Ms. Webb argues that she did, in fact, reasonably rely upon this statement. She points out that she retained new counsel and conducted further investigation to produce evidence to support her claim. And once Liberty told Ms. Webb that its letter stating it would be undertaking further review was a typo, she filed suit within thirty days. On the other hand, Liberty argues Ms. Webb did not reasonably rely upon its statement. It says Ms. Webb did not diligently pursue her claim because she did not communicate with the insurance company until May 5, 2015, which was after the limitations period had expired. Because this is a factual question the District Court did not evaluate, we vacate the District Court's order and remand for the court to make this determination in the first instance. See, e.g., Williams v. Wright, 927 F.2d 1540, 1551 (11th Cir. 1991) (“These factual issues were not addressed by the district court, and we therefore decline to address them here, preferring that they be addressed in the first instance by the district court.”).2



1.   Liberty argues the standard of review for summary judgment is different in ERISA cases.
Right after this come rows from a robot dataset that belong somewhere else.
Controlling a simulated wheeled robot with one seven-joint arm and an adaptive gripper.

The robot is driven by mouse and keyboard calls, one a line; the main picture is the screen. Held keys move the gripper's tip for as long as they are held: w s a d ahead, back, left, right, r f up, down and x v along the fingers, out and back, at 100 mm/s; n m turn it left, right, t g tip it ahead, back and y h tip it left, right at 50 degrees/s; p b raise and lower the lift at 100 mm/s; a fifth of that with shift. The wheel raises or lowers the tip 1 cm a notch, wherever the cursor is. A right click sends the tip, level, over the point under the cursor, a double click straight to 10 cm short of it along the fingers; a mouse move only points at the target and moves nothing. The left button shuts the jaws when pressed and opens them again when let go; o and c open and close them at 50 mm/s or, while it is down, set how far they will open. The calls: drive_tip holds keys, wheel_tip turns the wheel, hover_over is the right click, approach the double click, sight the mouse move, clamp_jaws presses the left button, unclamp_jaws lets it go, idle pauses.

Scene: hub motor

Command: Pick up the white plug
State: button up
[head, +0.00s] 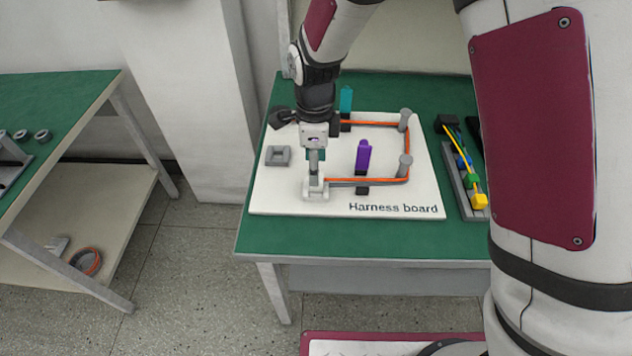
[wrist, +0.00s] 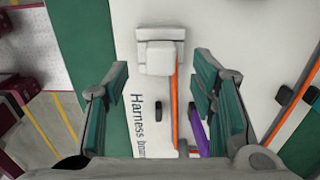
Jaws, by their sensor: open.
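The white plug (wrist: 160,58) shows in the wrist view at the top middle, seated at a pale holder (wrist: 160,33) with an orange cable running from it. In the head view the white plug (head: 316,184) is near the front left of the harness board, just below my gripper (head: 316,168). My gripper also shows in the wrist view (wrist: 160,100), its two green-padded fingers wide apart, one on each side in the picture, with nothing between the pads. The plug appears ahead of the fingertips. The exact height gap is hard to tell.
The white harness board (head: 280,198) lies on a green table (head: 300,235). A purple clip (head: 363,155), a teal clip (head: 346,100) and grey posts (head: 405,165) stand on it. A grey square block (head: 278,155) is at left. A tray with coloured connectors (head: 470,190) sits at right.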

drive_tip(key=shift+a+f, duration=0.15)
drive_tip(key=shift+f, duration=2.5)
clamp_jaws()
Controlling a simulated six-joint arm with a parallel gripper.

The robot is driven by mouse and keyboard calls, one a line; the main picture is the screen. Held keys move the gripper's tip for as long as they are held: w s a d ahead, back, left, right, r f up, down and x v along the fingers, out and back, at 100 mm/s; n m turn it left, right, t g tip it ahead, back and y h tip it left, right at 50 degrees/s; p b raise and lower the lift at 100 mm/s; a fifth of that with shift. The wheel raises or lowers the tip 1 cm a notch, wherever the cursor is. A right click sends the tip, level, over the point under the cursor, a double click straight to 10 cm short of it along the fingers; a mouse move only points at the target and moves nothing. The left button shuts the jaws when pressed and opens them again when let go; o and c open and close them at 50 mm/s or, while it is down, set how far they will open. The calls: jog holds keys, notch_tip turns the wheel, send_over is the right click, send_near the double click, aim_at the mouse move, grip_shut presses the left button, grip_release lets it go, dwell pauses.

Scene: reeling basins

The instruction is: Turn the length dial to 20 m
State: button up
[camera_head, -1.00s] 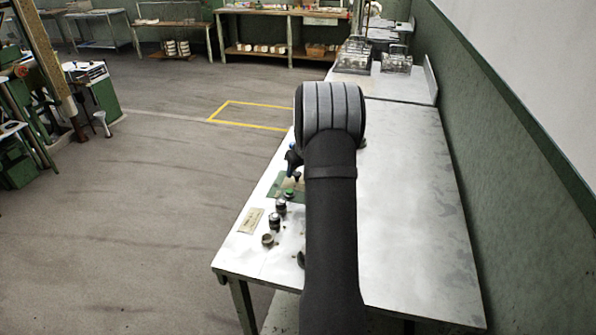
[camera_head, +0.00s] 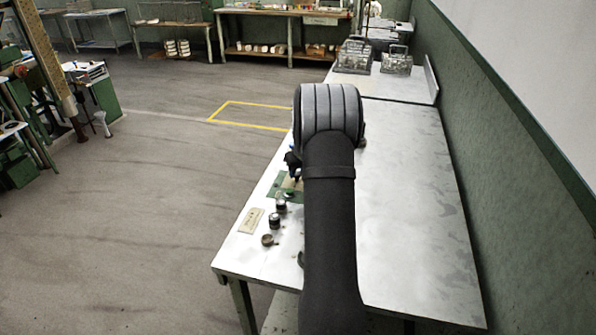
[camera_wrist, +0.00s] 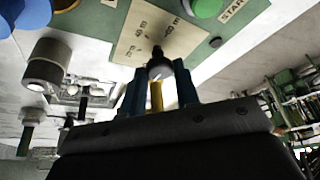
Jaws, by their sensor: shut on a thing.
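The length dial (camera_wrist: 158,68) is a small dark, rounded knob on a tan scale plate (camera_wrist: 134,40) in the wrist view. Printed metre marks show on the plate, partly blurred; I cannot tell for sure which mark the dial points at. My gripper (camera_wrist: 158,88) has blue fingers on both sides of the knob and is shut on it. A yellow piece shows between the fingers. In the head view my arm covers most of the gripper and the dial; the green panel (camera_head: 275,189) shows beside them.
A green button (camera_wrist: 207,7) sits beside a START label. A grey cylindrical knob (camera_wrist: 47,64) stands at the left of the wrist view. In the head view several small round parts and a label card (camera_head: 251,220) lie along the table's left edge. The table's right side (camera_head: 410,200) is bare.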

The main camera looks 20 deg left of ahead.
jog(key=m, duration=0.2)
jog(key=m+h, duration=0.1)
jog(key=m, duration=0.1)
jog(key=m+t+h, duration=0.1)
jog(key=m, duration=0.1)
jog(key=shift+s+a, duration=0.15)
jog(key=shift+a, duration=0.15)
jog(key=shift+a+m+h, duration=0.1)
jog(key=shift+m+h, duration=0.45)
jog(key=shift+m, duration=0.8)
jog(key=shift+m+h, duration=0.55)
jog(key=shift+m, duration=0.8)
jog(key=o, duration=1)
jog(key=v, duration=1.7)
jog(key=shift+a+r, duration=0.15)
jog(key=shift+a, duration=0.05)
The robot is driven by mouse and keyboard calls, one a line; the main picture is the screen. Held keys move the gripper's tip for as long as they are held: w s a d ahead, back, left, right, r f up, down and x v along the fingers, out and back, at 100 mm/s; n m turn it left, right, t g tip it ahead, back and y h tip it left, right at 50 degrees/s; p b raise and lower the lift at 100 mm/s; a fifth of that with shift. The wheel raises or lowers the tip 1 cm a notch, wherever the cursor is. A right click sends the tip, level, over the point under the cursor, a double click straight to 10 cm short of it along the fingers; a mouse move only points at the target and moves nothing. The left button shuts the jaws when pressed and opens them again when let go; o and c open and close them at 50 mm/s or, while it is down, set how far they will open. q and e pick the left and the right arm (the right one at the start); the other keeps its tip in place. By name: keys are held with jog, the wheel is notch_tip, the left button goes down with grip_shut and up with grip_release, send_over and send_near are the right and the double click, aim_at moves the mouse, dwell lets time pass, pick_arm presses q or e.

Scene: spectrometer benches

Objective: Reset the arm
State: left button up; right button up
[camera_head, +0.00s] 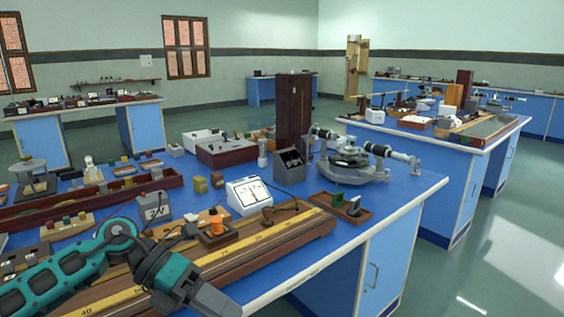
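My left arm, teal and dark grey, reaches in from the lower left over the front of the near blue bench (345,232). It is bent at a raised joint and then slopes down to the right. Its end, with my left gripper (214,300), is at the bottom edge of the picture, in front of the long wooden metre-scale board (275,240). I cannot make out separate fingers, and nothing shows held there. My right arm and right gripper are not in view.
Close to the left arm stand an orange-topped part (217,226), a white-faced meter (249,194) and a grey meter (155,206). Farther back are a spectrometer (350,165) and a dark upright wooden box (293,115). Open floor (480,265) lies right of the bench.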

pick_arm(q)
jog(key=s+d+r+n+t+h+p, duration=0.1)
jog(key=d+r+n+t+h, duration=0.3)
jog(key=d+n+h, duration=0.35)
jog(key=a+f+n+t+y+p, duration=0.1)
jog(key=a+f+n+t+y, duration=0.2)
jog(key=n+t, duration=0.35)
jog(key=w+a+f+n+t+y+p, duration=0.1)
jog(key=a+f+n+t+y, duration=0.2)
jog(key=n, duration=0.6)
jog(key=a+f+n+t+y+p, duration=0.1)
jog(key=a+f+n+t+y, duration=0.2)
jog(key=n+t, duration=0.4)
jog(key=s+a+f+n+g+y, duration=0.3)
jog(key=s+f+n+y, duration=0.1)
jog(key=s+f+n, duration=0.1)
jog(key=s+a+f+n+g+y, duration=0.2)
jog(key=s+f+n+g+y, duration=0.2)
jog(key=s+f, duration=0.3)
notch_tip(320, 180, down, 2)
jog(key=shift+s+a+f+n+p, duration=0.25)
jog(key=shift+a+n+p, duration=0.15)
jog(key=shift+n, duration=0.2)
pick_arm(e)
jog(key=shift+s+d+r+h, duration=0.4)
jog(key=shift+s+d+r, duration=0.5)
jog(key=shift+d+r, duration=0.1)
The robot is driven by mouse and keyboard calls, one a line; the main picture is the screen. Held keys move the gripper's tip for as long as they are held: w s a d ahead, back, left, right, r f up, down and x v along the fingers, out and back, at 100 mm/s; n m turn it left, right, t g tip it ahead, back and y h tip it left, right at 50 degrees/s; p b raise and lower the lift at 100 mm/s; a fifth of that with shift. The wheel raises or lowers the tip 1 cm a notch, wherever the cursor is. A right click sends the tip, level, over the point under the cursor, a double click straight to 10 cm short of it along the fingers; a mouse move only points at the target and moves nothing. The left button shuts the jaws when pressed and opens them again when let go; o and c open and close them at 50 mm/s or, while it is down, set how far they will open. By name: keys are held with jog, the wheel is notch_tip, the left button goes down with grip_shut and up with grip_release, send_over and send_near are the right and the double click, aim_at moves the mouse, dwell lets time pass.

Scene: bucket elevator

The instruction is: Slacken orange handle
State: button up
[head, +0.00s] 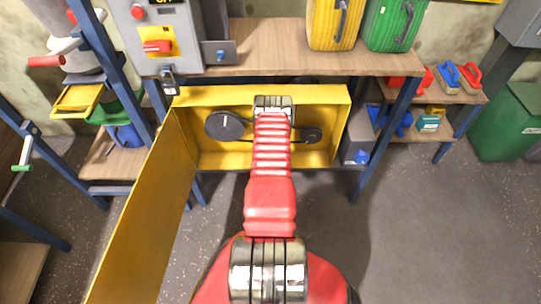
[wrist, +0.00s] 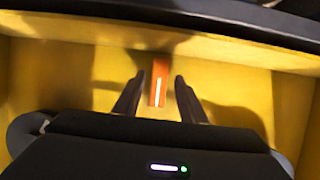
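The orange handle (wrist: 160,82), with a white stripe on it, shows in the wrist view against the yellow inside of the housing. My gripper (wrist: 159,92) is open, with one dark finger on each side of the handle and a visible gap on both sides. I cannot tell how deep the fingertips reach along it. In the head view, the yellow housing (head: 340,118) is open, and my red arm hides the handle and the gripper. A dark pulley (head: 224,125) sits at the left inside it and a smaller pulley (head: 311,135) at the right.
The yellow door (head: 142,225) hangs open at the left of the housing. The wooden shelf (head: 270,45) runs just above, with a grey control box (head: 160,35) and a padlock (head: 168,80). A blue post (head: 385,140) stands at the right. A dark band (wrist: 200,15) crosses the wrist view's top.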

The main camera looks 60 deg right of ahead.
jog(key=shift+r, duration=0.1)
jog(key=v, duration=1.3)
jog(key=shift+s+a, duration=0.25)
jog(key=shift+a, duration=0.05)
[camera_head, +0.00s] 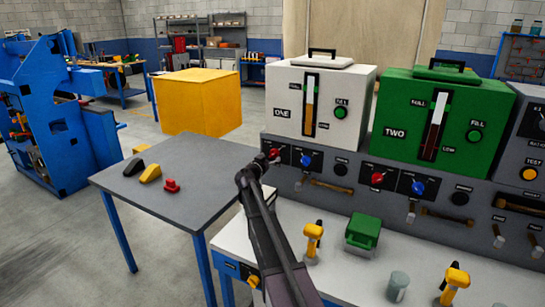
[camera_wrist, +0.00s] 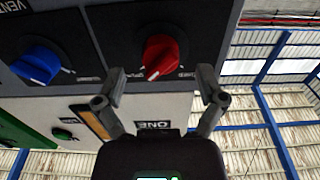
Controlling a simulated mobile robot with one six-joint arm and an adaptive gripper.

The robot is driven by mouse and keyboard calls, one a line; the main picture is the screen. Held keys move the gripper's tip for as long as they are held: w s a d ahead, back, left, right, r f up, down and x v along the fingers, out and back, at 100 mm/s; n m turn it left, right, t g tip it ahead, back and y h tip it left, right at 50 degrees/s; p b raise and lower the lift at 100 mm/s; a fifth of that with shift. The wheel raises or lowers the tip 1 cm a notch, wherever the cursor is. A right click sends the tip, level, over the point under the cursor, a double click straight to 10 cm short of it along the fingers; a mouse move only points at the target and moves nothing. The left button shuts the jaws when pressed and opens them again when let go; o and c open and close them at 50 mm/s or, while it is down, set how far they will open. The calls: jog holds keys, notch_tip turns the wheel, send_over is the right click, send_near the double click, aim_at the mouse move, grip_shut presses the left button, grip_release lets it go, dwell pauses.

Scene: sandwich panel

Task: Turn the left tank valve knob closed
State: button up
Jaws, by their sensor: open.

Liberty points to no binding precedent from this Court to support this claim, and in any event, the cases Liberty cites show this only for ERISA benefit denial cases reviewing an administrator's denial, not cases interpreting a contract.

2.   Liberty asks us to look beyond the District Court's reason for granting summary judgment and evaluate its benefits denial decision based on the administrative record. However, the District Court's order evaluated only the contractual limitations period and not the administrative record. We also remand for the District Court to evaluate the administrative record in the first instance, if necessary.